Reproduce the listing below exactly. Pictures do not belong in the copy.

COLLECTED MATERIAL
=-=-=-=-=
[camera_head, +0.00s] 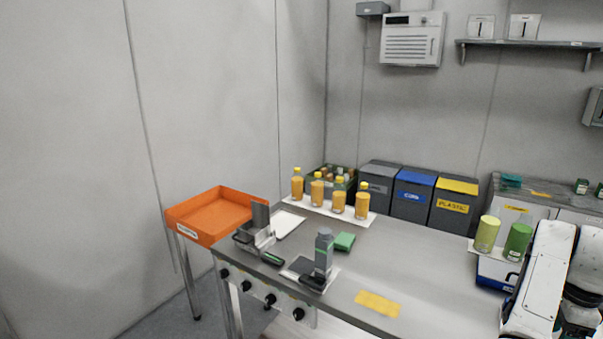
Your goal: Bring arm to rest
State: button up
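My arm (541,281), white with black joints, shows at the lower right edge of the head view. It is folded close beside the right end of the metal table (415,255). Its lower part runs out of the picture. My gripper and its fingers do not show, so whether it is open or holds anything is hidden.
On the table stand several orange bottles (338,201), a grey bottle (324,251), a green block (344,242) and a yellow cloth (377,303). Green cylinders (487,234) stand close to my arm. An orange tray (190,227) is at left; bins (411,196) stand behind.

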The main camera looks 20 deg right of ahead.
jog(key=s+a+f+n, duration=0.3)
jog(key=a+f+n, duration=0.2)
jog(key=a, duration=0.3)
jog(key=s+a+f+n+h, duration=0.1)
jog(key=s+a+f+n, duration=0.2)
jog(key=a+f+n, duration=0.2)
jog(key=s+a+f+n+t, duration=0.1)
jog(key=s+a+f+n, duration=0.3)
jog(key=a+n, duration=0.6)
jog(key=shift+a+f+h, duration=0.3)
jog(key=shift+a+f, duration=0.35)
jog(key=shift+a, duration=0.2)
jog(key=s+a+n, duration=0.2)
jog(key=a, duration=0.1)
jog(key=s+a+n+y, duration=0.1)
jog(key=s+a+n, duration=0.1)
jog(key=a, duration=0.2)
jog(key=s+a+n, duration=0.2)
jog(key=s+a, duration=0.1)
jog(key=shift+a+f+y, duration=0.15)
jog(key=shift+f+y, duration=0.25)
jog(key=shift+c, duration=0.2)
=-=-=-=-=
FULL ANSWER
[camera_head, +0.00s] 
Your goal: Bring arm to rest
State: button up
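My arm (541,281), white with black joints, shows at the lower right edge of the head view. It is folded close beside the right end of the metal table (415,255). Its lower part runs out of the picture. My gripper and its fingers do not show, so whether it is open or holds anything is hidden.
On the table stand several orange bottles (338,201), a grey bottle (324,251), a green block (344,242) and a yellow cloth (377,303). Green cylinders (487,234) stand close to my arm. An orange tray (190,227) is at left; bins (411,196) stand behind.

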The main camera looks 20 deg right of ahead.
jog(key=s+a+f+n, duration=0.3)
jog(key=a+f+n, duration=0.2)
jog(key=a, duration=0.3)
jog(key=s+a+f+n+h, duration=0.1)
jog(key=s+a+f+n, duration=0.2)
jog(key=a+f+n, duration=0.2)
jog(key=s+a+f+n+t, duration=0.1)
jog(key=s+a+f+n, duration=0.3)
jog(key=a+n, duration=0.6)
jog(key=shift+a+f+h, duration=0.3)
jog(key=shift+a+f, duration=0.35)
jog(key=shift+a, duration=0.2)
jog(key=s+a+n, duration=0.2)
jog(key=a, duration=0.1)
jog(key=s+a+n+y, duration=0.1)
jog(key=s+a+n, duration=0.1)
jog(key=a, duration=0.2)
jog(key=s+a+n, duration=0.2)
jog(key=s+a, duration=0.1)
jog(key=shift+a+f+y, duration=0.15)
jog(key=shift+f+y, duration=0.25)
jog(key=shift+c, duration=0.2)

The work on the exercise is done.